* **Given instruction**:
Where a line holds "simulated", copy it.

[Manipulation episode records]
* * * *

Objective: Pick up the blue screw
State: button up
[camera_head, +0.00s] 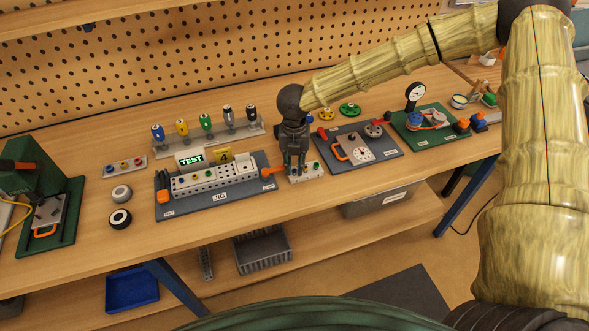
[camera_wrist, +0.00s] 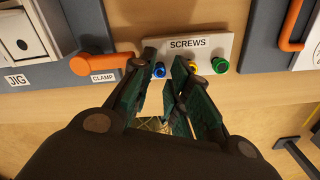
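The blue screw (camera_wrist: 160,71) stands in a small white holder labelled SCREWS (camera_wrist: 208,44), on the left of its row. In the wrist view it shows in the gap between the fingertips of my gripper (camera_wrist: 164,63). The fingers are apart, and I see no clear contact with the screw. A yellow screw (camera_wrist: 191,66) is partly hidden by the right finger, and a green screw (camera_wrist: 220,65) is to its right. In the head view my gripper (camera_head: 294,169) points down over the holder (camera_head: 307,174) and hides the blue screw.
The JIG board (camera_head: 219,197) with its orange clamp handle (camera_head: 272,171) lies close left of the holder. A grey board (camera_head: 390,147) with a dial lies close right. Several coloured drivers stand in a rack (camera_head: 215,137) behind. Bare wood lies in front of the holder.

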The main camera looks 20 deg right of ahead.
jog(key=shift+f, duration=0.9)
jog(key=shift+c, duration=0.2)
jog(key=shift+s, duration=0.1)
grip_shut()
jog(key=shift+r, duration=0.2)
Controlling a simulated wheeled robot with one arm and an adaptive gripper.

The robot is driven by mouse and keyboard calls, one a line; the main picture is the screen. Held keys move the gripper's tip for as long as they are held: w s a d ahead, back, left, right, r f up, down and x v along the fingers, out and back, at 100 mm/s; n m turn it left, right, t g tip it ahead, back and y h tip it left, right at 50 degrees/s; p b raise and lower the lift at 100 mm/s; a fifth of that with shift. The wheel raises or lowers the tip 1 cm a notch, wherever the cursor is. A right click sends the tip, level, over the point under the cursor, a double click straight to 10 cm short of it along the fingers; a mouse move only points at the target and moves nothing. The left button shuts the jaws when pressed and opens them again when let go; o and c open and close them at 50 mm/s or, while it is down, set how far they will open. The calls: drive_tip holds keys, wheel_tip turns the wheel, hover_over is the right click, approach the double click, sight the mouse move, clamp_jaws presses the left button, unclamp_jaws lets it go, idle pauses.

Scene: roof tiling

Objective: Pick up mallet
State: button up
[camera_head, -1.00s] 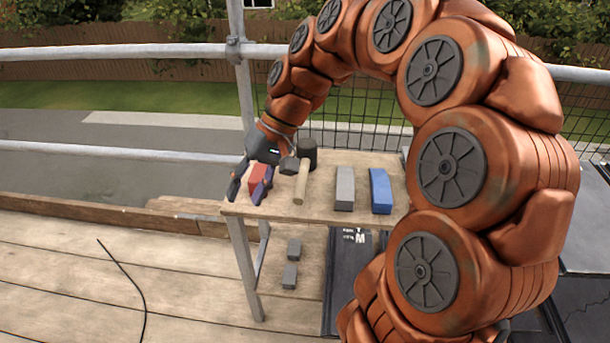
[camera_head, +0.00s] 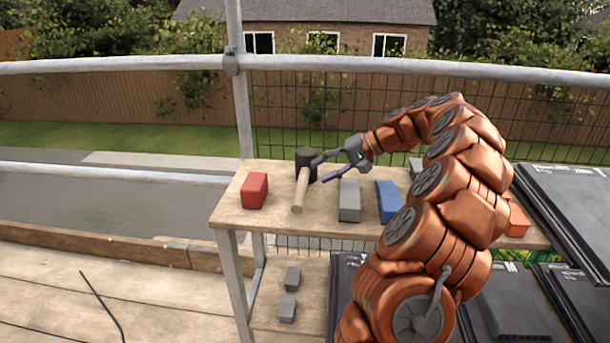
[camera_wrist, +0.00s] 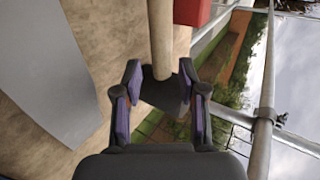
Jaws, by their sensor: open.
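The mallet has a dark head (camera_head: 306,160) and a pale wooden handle (camera_head: 300,190). It lies on the wooden table (camera_head: 231,211), handle toward the front edge. My gripper (camera_head: 318,170) is open beside the mallet head, coming from the right. In the wrist view the handle (camera_wrist: 160,40) runs down between the fingers of my gripper (camera_wrist: 160,92), and the dark head (camera_wrist: 168,95) shows between them. Whether the fingers touch the mallet cannot be told.
A red block (camera_head: 254,190) lies left of the mallet. A grey block (camera_head: 349,200) and a blue block (camera_head: 389,200) lie to its right. Dark tiles (camera_head: 575,200) stand at the right. A metal rail (camera_head: 120,64) runs behind.

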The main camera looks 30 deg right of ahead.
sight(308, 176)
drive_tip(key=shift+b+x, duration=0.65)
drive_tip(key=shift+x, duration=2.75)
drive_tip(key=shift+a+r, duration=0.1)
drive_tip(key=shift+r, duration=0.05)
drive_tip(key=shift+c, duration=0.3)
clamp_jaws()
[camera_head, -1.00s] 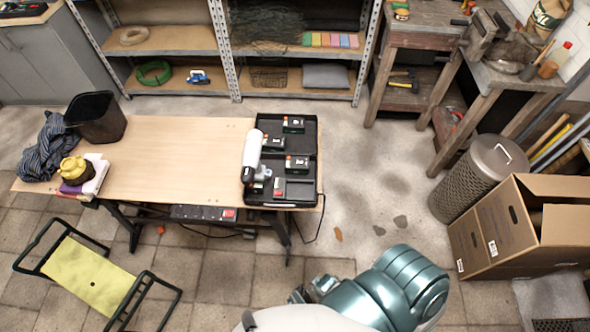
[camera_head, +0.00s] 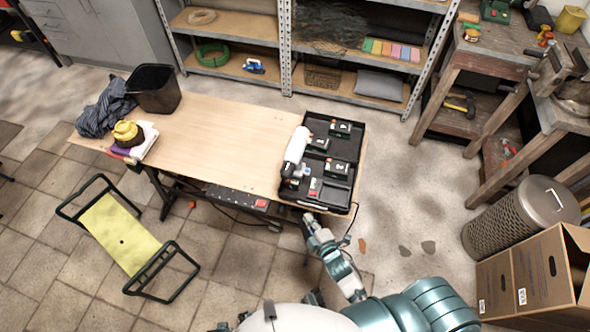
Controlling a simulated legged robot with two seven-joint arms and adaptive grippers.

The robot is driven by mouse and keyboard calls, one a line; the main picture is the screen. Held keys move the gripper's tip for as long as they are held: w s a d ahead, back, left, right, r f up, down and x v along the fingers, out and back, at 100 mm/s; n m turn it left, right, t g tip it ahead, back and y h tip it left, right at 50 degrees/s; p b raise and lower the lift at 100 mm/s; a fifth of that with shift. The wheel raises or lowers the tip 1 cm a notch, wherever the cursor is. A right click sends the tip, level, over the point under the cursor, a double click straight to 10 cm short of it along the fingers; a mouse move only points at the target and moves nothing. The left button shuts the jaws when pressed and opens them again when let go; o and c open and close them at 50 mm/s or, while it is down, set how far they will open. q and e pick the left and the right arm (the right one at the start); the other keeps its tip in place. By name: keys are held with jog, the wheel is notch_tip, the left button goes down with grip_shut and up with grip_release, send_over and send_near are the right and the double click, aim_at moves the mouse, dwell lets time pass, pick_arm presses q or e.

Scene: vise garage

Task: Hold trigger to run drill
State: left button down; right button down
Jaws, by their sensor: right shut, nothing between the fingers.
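A white tool with a dark end, which looks like the drill (camera_head: 296,148), lies along the left side of a black open case (camera_head: 341,190) on the table's right end. Its trigger is too small to make out. Several dark battery-like blocks, one of them a battery (camera_head: 340,129), sit in the case. My right gripper (camera_head: 309,219) is shut and empty, just in front of the table's near right edge, below the case in the picture and apart from the drill. My left gripper cannot be made out.
The wooden table (camera_head: 215,130) has a clear middle. A black bin (camera_head: 155,90), a dark cloth (camera_head: 105,108) and a yellow item (camera_head: 126,131) stand at its left. A yellow stool (camera_head: 118,235) is in front. A mesh bin (camera_head: 515,215) and cardboard box (camera_head: 535,270) stand right.

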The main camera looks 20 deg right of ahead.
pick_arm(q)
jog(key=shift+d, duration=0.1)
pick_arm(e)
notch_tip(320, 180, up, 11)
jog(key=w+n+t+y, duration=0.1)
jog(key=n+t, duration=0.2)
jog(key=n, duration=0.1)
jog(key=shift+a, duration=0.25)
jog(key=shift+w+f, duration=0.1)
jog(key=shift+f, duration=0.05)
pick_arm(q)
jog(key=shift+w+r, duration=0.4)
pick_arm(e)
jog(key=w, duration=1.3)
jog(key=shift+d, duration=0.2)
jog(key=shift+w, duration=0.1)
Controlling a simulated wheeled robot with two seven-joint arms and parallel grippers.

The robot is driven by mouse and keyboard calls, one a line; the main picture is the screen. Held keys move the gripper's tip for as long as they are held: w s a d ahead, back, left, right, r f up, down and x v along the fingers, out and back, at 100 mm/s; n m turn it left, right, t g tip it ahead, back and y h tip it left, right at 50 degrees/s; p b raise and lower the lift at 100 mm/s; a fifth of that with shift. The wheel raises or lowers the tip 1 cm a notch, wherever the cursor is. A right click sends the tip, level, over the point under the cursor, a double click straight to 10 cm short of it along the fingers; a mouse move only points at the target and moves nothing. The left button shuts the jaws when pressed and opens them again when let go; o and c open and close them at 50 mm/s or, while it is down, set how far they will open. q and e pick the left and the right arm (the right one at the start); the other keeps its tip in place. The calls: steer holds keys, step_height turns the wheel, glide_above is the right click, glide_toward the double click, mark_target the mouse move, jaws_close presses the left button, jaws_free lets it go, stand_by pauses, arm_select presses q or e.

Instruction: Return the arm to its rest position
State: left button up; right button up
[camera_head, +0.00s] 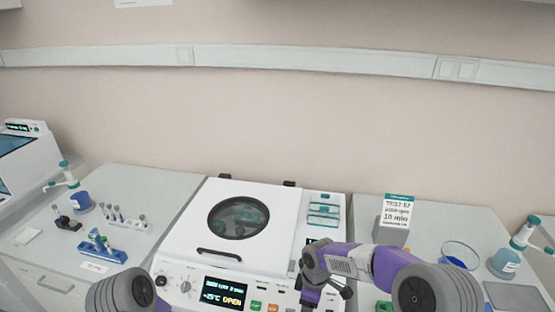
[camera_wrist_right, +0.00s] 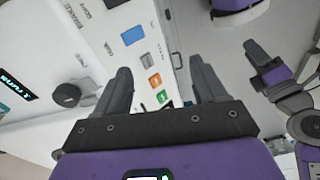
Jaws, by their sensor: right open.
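My right arm (camera_head: 345,262) reaches in from the right, its wrist hanging in front of the centrifuge's control panel. In the right wrist view my right gripper (camera_wrist_right: 160,82) is open, its two dark fingers apart with nothing between them. The panel with coloured buttons shows beyond the fingers. The centrifuge (camera_head: 180,235) is white, with a round window in its lid, and its display reads OPEN. My left arm (camera_head: 125,292) shows at the lower left; its gripper is outside the head view. A purple part with dark finger-like pieces shows at the right of the wrist view.
Left of the centrifuge are a blue tube rack (camera_head: 103,249) and a pale rack (camera_head: 128,218).

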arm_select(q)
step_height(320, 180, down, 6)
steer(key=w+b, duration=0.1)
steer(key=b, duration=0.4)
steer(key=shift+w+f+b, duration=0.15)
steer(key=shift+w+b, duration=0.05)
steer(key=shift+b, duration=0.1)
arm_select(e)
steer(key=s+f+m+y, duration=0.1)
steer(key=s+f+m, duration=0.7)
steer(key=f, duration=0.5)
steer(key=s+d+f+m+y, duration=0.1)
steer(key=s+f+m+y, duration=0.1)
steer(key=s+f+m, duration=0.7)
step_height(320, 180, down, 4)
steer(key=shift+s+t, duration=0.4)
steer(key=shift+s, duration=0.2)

* * * *

* **Answer in full**:
Controlling a simulated wheeled robot with one arm and an adaptive gripper.
Controlling a simulated legged robot with two seven-joint arms and adaptive grippers.
Controlling a simulated wheeled robot with two seven-joint arms and parallel grippers.

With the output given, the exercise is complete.